FAILED: Build did NOT complete successfully
==> ERROR: A failure occurred in build().
    Aborting...
Error making: tensorflow-git

Arch Linux

The error seems to be due to the same symbol definitions (of gettid) introduced in GCC 9.0+ extant in grpc. https://github.com/grpc/grpc/issues/20043

The folks at grpc have patched the problem in newer releases. https://github.com/grpc/grpc/pull/20048

However, during the build process, TensorFlow downloads a cached version of an older commit of grpc from the TensorFlow mirror.

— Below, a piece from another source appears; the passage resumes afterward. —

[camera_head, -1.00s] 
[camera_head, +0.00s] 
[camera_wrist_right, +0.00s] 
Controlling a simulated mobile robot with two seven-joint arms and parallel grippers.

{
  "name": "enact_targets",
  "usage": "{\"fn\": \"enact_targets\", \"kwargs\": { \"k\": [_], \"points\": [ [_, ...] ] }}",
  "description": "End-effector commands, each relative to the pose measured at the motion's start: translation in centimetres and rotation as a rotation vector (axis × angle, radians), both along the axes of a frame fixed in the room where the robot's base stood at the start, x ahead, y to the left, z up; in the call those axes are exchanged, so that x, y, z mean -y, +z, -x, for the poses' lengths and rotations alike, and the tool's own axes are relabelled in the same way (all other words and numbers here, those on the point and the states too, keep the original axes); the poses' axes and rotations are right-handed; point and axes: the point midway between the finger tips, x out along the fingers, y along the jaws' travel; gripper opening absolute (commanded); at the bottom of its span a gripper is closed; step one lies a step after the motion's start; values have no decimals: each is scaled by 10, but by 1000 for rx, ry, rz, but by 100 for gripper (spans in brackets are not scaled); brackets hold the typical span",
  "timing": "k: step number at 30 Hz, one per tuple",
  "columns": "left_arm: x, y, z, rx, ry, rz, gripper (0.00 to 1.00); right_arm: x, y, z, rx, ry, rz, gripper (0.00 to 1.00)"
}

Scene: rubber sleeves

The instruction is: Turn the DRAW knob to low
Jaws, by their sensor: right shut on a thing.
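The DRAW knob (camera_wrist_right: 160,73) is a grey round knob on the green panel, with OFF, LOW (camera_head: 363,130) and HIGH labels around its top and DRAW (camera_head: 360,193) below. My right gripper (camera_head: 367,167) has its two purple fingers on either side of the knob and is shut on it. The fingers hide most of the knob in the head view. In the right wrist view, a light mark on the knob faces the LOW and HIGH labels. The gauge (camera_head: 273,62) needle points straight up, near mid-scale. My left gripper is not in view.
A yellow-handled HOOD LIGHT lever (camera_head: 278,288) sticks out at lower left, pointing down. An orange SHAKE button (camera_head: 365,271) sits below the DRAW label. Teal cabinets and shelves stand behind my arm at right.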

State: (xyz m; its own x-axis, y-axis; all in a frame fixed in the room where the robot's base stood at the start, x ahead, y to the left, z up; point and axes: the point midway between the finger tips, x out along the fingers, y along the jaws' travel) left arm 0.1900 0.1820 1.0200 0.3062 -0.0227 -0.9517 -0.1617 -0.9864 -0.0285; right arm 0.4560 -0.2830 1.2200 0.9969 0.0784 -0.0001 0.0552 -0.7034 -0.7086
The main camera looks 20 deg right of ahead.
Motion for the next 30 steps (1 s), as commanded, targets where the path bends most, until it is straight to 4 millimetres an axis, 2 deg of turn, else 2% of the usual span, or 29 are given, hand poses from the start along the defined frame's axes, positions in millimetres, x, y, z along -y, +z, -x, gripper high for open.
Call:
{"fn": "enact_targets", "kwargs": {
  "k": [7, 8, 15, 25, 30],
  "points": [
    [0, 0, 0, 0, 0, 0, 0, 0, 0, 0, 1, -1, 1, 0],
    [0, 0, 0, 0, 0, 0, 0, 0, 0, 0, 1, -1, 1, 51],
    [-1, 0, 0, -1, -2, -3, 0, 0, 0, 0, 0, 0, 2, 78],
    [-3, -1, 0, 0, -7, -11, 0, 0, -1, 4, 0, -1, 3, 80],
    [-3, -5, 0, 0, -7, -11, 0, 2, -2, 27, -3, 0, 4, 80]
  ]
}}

At this point, I do not know which commit from the grpc repository fixes the issue in particular (I tried the latest one, it has some problem with upb_proto_library). Therefore, the best course of action, as I found from other sources (https://gist.github.com/kmhofmann/e368a2ebba05f807fa1a90b3bf9a1e03) is to patch the grpc commit downloaded using a patch file.

If the patch in https://gist.github.com/kmhofmann/e368a2ebba05f807fa1a90b3bf9a1e03 doesn’t work I would suggest cloning the grpc source from github, checkout the commit 4566c2a29ebec0835643b972eb99f4306c4234a3. Edit the following files -

  • src/core/lib/gpr/log_linux.cc
  • src/core/lib/gpr/log_posix.cc
  • src/core/lib/iomgr/ev_epollex_linux.cc

Just change every instance of the term gettid to sys_gettid in these three files and generate a patch for yourself using git diff and use that patch.